Go through the listing below and list every line with "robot".

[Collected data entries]

···

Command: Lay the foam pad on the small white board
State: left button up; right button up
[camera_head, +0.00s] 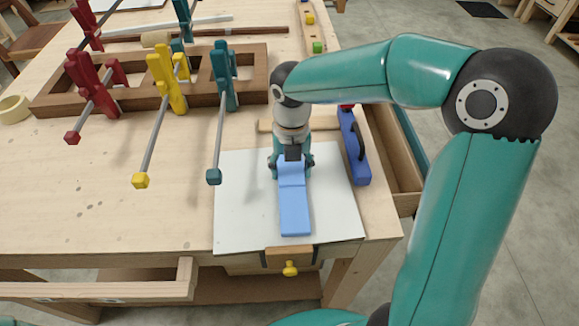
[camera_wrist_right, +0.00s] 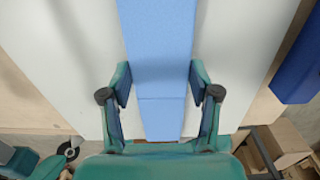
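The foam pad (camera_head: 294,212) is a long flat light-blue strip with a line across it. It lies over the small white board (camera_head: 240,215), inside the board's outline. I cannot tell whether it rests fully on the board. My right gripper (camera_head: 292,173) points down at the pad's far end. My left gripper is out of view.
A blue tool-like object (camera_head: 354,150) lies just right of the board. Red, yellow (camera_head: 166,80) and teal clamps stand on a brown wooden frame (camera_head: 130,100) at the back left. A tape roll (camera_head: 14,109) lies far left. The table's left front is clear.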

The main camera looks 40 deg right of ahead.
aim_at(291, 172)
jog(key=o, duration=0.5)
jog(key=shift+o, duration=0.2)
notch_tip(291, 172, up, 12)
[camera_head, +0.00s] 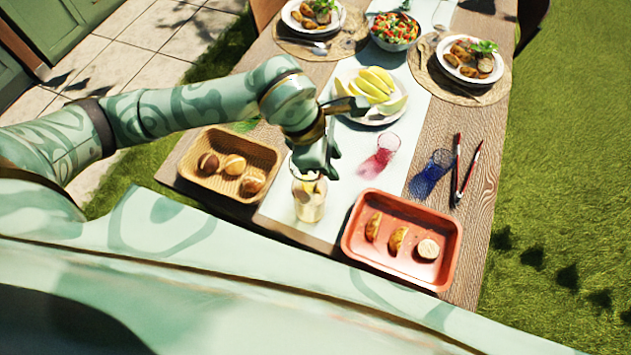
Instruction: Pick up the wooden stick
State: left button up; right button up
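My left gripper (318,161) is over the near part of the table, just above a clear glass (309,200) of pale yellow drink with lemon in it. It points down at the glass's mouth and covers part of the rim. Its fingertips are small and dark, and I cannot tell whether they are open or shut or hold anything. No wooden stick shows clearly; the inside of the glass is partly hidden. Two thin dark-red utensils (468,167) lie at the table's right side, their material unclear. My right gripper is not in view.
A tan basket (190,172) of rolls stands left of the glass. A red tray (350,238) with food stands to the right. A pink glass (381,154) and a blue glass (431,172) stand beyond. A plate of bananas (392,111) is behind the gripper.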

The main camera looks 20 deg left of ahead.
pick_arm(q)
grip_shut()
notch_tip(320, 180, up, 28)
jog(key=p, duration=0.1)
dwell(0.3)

···

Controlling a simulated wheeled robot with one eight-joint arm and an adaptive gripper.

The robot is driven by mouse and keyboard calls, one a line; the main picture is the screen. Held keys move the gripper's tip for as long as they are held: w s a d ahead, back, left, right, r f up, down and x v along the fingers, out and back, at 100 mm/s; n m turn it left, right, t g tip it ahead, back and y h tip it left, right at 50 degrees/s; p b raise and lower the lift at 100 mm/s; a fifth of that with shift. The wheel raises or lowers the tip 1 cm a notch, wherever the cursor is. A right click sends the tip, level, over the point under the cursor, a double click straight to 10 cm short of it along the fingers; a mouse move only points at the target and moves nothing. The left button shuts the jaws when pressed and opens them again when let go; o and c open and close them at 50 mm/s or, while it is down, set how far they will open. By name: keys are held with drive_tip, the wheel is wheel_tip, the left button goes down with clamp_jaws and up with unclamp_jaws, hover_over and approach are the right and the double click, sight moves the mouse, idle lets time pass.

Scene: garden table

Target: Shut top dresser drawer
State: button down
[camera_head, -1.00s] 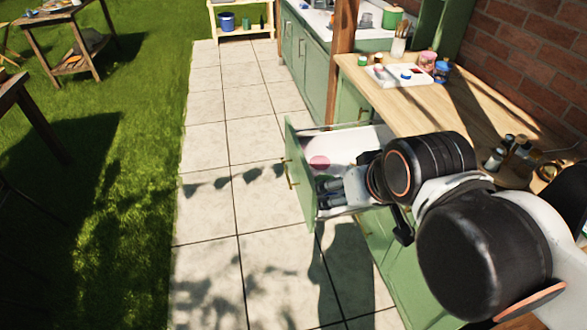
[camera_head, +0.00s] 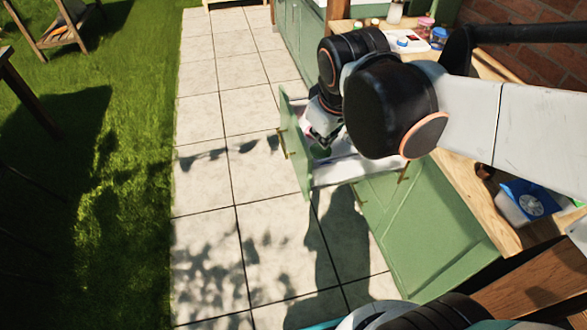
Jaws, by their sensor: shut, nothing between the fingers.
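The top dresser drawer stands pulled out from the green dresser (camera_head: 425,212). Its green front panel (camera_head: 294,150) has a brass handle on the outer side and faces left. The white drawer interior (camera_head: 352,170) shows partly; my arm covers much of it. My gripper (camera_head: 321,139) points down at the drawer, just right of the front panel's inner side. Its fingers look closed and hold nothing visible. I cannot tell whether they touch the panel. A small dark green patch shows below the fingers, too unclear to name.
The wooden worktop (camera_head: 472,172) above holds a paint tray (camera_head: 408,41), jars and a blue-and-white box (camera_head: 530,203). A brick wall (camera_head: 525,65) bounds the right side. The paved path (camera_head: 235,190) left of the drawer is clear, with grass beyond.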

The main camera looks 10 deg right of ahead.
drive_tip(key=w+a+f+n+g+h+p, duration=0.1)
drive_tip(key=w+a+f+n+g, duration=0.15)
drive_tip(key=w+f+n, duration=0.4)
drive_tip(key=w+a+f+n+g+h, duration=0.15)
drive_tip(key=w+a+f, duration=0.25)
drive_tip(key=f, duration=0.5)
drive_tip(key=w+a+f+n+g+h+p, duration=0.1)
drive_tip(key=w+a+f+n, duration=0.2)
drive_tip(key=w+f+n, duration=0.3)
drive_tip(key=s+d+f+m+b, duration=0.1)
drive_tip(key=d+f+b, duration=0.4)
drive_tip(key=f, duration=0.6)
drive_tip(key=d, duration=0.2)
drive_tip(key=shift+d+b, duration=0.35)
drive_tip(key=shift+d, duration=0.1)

···

> Finished task
Controlling a simulated wheeled robot with one eight-joint arm and an adaptive gripper.
The robot is driven by mouse and keyboard calls, one a line; the main picture is the screen. Held keys move the gripper's tip for as long as they are held: w s a d ahead, back, left, right, r f up, down and x v along the fingers, out and back, at 100 mm/s; n m turn it left, right, t g tip it ahead, back and y h tip it left, right at 50 degrees/s; p b raise and lower the lift at 100 mm/s; a fifth of that with shift. The wheel raises or lowers the tip 1 cm a notch, wherever the cursor is. A right click sends the tip, level, over the point under the cursor, a double click straight to 10 cm short of it along the fingers; a mouse move only points at the target and moves nothing. The left button shuts the jaws when pressed and opens them again when let go; o and c open and close them at 50 mm/s or, while it is down, set how far they will open. By name: keys are held with drive_tip, the wheel is wheel_tip, the left button goes down with clamp_jaws and up with unclamp_jaws, hover_over and approach are the right and the double click, sight moves the mouse, idle lets time pass.

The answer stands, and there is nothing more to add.